Are you prepared for the Summer Slide?

Published 3:54 pm Thursday, June 1, 2023

Jess Marous

It’s that time of year again, summer is fast-approaching! 

Of course, with all the eagerly anticipated fun of summer break comes the nagging threat of “Summer Slide.” On average, students will lose the progress they achieved during the entire last month of school over the summer months. Other students will forget up to 30% of the knowledge they obtained in the prior school year. So how do we manage to combat the summer slide and preserve academic progress while still protecting the magic of Summer?

It can be tempting to shelve anything resembling academics for these sunny months. After all, isn’t the entire point of a school vacation to give students time to stretch their legs and grow in other ways? It is possible, however, to adopt a balanced approach to academics over the Summer that allows students to maintain their knowledge with streamlined efforts. Below, we’ve outlined three ‘watershed’ subjects that will keep students sharp without overwhelming them during their break!
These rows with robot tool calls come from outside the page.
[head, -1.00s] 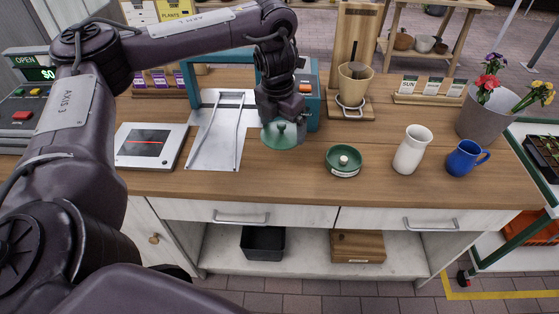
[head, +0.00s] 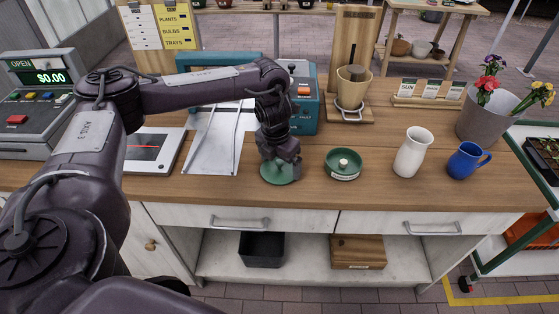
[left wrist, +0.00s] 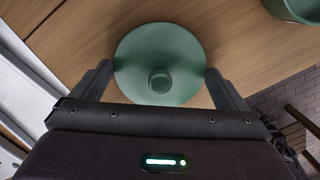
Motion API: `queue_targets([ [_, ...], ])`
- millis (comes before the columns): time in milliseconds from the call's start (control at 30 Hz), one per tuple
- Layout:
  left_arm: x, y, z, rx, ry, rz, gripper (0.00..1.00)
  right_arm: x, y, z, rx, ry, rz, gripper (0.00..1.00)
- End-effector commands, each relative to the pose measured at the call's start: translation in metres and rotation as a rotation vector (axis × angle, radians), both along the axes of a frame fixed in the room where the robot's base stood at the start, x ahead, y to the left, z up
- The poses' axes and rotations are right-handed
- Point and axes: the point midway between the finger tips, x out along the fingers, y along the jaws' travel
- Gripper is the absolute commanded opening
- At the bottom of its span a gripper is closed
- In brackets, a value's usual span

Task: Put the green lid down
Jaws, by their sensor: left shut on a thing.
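The green lid (head: 281,174) is a round disc with a small knob, near the counter's front edge. My left gripper (head: 283,158) is above it in the head view. In the left wrist view, the lid (left wrist: 160,45) lies between the two fingers, which press its rim from opposite sides. The left gripper (left wrist: 158,78) is shut on it. I cannot tell whether the lid touches the wood or hangs just above it. My right gripper is not in view.
A white vase (head: 412,152) and blue mug (head: 466,160) stand farther right. A metal plate (head: 212,145) lies to the left. Bare wood (head: 312,185) lies between lid and dish.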

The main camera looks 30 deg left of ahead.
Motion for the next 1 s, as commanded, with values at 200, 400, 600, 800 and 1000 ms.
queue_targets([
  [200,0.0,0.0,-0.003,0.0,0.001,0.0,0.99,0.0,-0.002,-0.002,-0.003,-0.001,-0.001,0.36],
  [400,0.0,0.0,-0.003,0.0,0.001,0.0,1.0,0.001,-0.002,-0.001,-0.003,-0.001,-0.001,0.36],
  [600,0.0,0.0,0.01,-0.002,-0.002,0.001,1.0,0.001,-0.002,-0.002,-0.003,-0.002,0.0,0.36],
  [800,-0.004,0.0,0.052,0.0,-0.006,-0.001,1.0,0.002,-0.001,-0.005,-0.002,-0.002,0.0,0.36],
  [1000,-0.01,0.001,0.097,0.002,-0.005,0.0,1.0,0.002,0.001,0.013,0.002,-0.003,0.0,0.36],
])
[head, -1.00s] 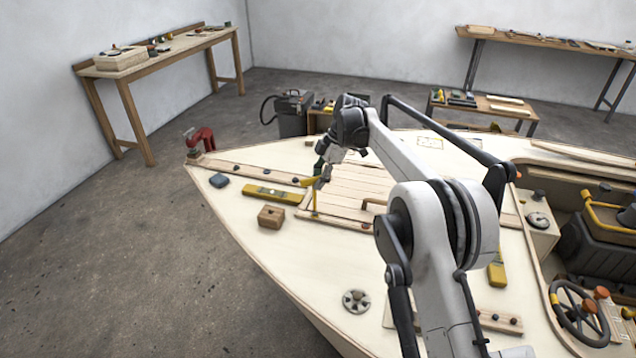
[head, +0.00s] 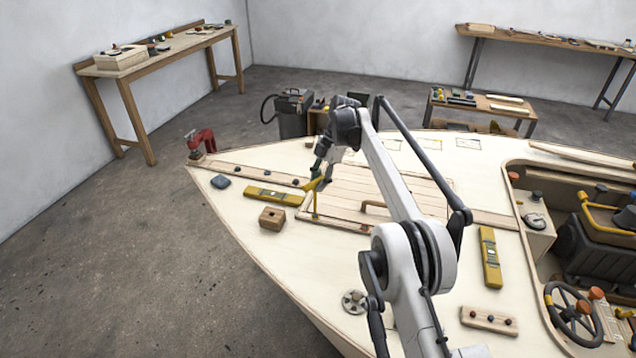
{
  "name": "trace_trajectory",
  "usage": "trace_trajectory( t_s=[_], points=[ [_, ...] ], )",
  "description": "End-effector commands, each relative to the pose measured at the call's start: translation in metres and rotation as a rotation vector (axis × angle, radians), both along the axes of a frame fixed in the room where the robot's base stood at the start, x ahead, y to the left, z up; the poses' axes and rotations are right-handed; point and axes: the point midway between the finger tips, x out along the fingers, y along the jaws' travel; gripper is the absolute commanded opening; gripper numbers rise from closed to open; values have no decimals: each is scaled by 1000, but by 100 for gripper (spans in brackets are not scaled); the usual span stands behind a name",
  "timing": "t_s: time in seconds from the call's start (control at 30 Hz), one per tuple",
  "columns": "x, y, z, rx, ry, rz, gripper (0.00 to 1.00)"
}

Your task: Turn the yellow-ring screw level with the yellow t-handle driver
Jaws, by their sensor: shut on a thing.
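My gripper (head: 322,178) is over the foredeck, near the left edge of the slatted hatch panel. It is shut on the yellow t-handle driver (head: 315,200), whose thin shaft points down toward the panel's front-left corner. The driver looks close to upright. The screw and its yellow ring are too small to make out at the driver's tip, so I cannot tell whether the tip touches it.
A yellow level (head: 271,195), a wooden block (head: 272,218) and a blue-grey pad (head: 220,181) lie left of the driver. A red clamp (head: 203,141) grips the bow. Another yellow level (head: 490,257) and a steering wheel (head: 575,314) are at right.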

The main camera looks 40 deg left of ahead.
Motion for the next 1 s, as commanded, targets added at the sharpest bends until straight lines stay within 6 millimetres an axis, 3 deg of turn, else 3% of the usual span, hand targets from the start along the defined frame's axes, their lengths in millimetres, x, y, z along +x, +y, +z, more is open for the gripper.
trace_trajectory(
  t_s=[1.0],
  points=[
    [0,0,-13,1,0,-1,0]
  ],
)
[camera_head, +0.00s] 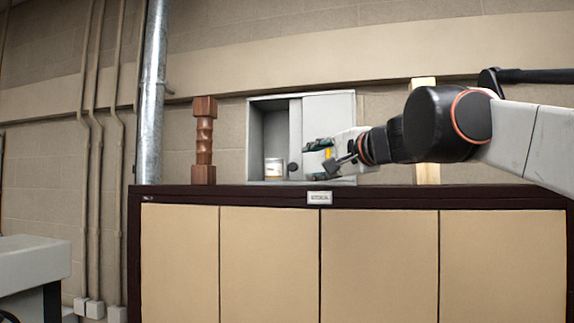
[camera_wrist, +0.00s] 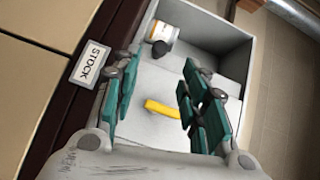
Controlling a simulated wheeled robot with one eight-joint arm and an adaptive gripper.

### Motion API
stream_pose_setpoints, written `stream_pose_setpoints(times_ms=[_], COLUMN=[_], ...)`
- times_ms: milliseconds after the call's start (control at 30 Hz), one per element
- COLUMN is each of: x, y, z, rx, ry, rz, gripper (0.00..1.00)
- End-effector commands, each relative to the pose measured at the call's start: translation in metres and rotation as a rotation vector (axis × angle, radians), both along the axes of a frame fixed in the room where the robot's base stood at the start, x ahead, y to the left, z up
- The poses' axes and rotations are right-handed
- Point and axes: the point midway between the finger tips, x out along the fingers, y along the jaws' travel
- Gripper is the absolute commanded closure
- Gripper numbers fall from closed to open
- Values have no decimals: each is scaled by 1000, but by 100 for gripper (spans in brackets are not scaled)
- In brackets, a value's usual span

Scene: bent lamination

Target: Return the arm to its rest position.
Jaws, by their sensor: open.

Foreign language This offers a cornucopia of cognitive benefits to support students’ wider academic outcomes. These benefits include improved memory, concentration, processing skills, task management, critical thinking capacity, creativity, and problem-solving capabilities. Students who have studied a foreign language have been shown to outperform their peers on standardized testing in every subject all the way through the ACT and SAT, indicating the cognitive benefits obtained through foreign language study transcend time and material. Foreign languages are therefore a wonderful way to support elementary and early middle school students’ performance!

Reading Of all the skills we learn in school, reading comprehension might be the one we rely on most throughout life. It’s no surprise that your child’s reading level is one of the metrics their teachers will be looking at closely when they return to school! Regular reading practice is vital over the summer months. For children grades Pre-K and Kindergarten, this means exercising phonological awareness, phonemic awareness, and early phonics. Children in grades 1-3 should regularly be studying structured literacy and phonics to support decoding skills and reading fluency. After this, students transition from ‘learning to read’ into ‘reading to learn,’ so grades 3-4 increasingly dedicate focus towards higher fluency levels and reading comprehension. As students finish elementary school and enter middle school, more learning will happen through reading assigned outside of class. Thus, their ability to adequately access ideas and information in every subject will hinge on these reading comprehension skills.

Predictably, the most effective method to support reading comprehension is daily reading. Research indicates that 15 minutes of reading a day is the minimum a student should complete in first grade, but this amount should certainly increase as students matriculate. Students who read twice as much (30 minutes daily) don’t simply learn twice as many words, but their receptive/expressive vocabularies are actually over nine times broader. Starting a daily reading practice early is one of the most critical habits a child can build.  Ultimately, like foreign languages, reading is a skill that underpins achievement across subjects and grade levels. 

Math Everyone agrees math is important, but few people offer a fully articulated explanation as to why it’s important. When students ask how often they’ll actually have to use math as adults, the response usually begins with “If you choose to work in [insert STEM field of your choice] one day…” or “When you do taxes, or buy a house…” These are seldom a very convincing or compelling justification in the eyes of a student. Luckily, there is a better answer.

Regular study of mathematics improves reasoning and problem-solving skills in all areas of life by exercising the breadth of cognitive functions supporting these processes. Researchers have found when students step away from studying math, the key chemicals supporting plasticity in the brain drop in regions handling logic/reasoning, memory, problem solving, and learning. It isn’t necessary for students to study math because they’ll be regularly solving the same problems in adulthood, rather, it’s necessary for students to study math because it fuels the brain development which will enable students to reason, plan, and tackle challenges in any area they plan to pursue. In short, as long as humans depend on our problem-solving capabilities, math will be a foundational and necessary practice.

—Jess Marous is founder of Ennis Education Services.